Diz Humbert, falando de um amor da infância, que num tipo de recordação “recriamos com habilidade uma imagem no laboratório da mente (e então vejo Annabel segundo categorias gerais, tais como: ‘pele cor de mel’, ‘braços delgados’, ‘cabelos castanhos cortados bem curtos’, ‘cílios longos’, ‘boca larga e radiante’)...”
O segundo tipo é de natureza diversa. Permite ao sujeito convocar uma imagem inteiriça, projetando “sobre o escuro interior das pálpebras a réplica objetiva e absolutamente fiel de um rosto amado, um pequeno fantasma em cores naturais (e é assim que vejo Lolita)”.
A tradução que cito é a clássica, de Jorio Dauster, e Humbert, claro, é um pedófilo criminoso. Mas fiquemos com a questão dos dois tipos de memória, que não tem nada a ver com isso.
No caso de Annabel, a lembrança é construída racionalmente, traço por traço, o que a torna tão sólida quanto insatisfatória. No de Lolita, ativada pela emoção, a imagem vem pronta e deslumbrante como um relâmpago, mas é inefável e fugidia.

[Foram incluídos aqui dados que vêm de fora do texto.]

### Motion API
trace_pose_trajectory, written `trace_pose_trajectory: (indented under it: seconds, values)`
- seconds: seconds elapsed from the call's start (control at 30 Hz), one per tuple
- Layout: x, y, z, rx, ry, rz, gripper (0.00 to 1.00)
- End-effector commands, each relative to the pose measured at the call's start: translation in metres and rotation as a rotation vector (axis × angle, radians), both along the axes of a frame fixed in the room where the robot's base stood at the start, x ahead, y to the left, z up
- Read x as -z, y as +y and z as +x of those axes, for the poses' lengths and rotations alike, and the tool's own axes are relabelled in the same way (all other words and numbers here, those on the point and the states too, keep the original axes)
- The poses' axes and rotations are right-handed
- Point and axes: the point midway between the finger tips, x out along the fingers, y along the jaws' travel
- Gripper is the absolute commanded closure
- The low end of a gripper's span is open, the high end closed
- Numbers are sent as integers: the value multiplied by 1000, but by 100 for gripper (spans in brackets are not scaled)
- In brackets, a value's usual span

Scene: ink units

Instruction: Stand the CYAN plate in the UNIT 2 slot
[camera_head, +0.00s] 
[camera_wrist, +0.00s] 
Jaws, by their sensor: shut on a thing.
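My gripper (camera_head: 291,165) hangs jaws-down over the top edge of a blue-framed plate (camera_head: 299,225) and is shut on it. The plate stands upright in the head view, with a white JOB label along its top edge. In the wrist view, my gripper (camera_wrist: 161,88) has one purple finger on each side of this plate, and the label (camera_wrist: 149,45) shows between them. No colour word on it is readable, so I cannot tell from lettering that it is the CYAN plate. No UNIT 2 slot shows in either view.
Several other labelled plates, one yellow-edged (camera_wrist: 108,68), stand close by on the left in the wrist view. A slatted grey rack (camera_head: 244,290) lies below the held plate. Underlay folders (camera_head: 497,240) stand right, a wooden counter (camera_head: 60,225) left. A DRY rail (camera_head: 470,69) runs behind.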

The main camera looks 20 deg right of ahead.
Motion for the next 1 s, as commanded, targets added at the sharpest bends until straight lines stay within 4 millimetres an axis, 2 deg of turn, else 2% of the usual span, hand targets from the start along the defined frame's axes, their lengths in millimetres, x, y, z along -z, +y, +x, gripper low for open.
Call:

Nem Annabel nem Lolita são arquivos guardados no cérebro de HumbertHumbert. Qualquer smartphone de camelô humilha, no trabalho de memorizar e reproduzir imagens, um intelectual capaz de escrever algumas das páginas de prosa literária mais sofisticada da história.

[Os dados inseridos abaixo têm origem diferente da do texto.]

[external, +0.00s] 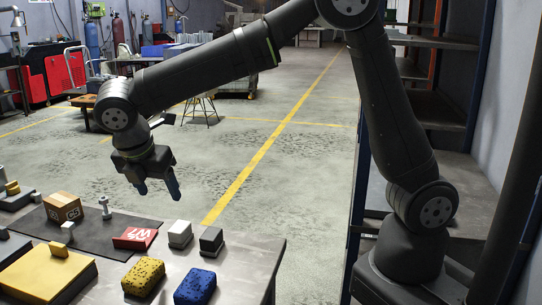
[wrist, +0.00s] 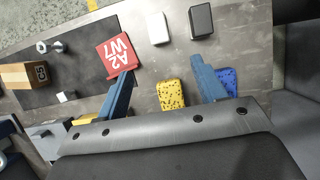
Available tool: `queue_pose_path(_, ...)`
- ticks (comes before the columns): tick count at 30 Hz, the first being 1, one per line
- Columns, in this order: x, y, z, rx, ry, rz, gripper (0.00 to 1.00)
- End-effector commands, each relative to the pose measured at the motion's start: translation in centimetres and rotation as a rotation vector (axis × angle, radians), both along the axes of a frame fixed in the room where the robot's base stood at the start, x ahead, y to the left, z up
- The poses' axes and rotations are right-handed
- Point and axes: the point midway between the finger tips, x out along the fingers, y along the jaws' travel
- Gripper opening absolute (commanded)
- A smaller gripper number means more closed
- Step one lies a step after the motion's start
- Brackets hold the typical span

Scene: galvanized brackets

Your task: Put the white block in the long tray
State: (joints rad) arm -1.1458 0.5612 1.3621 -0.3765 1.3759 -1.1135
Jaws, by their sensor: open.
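A white block (external: 180,233) stands on the metal table, right of the red block; it also shows in the wrist view (wrist: 158,28). A smaller white cube (external: 68,229) sits on a dark flat sheet (external: 102,232), also seen in the wrist view (wrist: 66,96). I cannot tell whether this sheet is the long tray; no other long tray is clear. My gripper (external: 158,190) hangs above the table, apart from the blocks. Its blue fingers are spread and empty in the wrist view (wrist: 161,67), with the white block beyond their tips.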

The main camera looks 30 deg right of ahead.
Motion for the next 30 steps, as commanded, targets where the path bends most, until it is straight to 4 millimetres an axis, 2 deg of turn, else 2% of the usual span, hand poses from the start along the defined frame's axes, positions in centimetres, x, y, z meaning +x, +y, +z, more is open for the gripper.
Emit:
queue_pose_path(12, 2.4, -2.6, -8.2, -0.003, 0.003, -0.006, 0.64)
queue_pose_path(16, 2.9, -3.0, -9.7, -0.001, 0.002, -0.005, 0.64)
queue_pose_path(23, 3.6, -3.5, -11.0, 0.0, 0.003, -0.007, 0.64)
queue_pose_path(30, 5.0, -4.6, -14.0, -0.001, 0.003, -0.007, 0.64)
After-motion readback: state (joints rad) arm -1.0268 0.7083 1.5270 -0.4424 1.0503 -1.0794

O trecho de Nabokov me veio à memória ao ler um ensaio do psicólogo americano Robert Epstein na revista digital “Aeon”, sob o provocador título “O cérebro vazio”.
Trata-se de um libelo contra o modo dominante desde meados do século passado, tanto na ciência quanto no senso comum, de compreender nossa inteligência: o paralelo com o computador.
“Por mais que tentem, neurologistas e psicólogos cognitivos jamais encontrarão uma cópia da Quinta de Beethoven no cérebro —nem cópias de palavras, imagens, regras gramaticais ou qualquer outro estímulo ambiental”, escreve Epstein.
E completa: “O cérebro humano não é realmente vazio, claro. Mas não contém a maioria das coisas que as pessoas julgam conter —nem mesmo coisas simples como ‘memórias’.”
Sua relação com o cérebro eletrônico, sustenta o autor, não passa de metáfora. Já tivemos outras, em momentos diversos da história, como a hidráulica, a mecânica e a elétrica.
A verdade é que sabemos pouquíssimo sobre como a mente funciona, e cada metáfora acaba dando lugar a uma mais condizente com a tecnologia da época. O cérebro como unidade de processamento de informação é a da vez.
Metáforas são excelentes quando sabemos que são metáforas. O problema, segundo o psicólogo, reside no fato de quase toda a pesquisa científica das últimas décadas tratar como real uma tosca associação simbólica.
A ideia de que um dia será possível baixar memórias diretamente do cérebro para um suporte digital, por exemplo, abrindo caminho para uma forma de imortalidade, é levada a sério por muita gente —inclusive um cabeção como Stephen Hawking.
Epstein chama isso de tolice. Acha que, além de perder tempo, estamos jogando dinheiro fora. Suspeito que Nabokov lhe daria razão.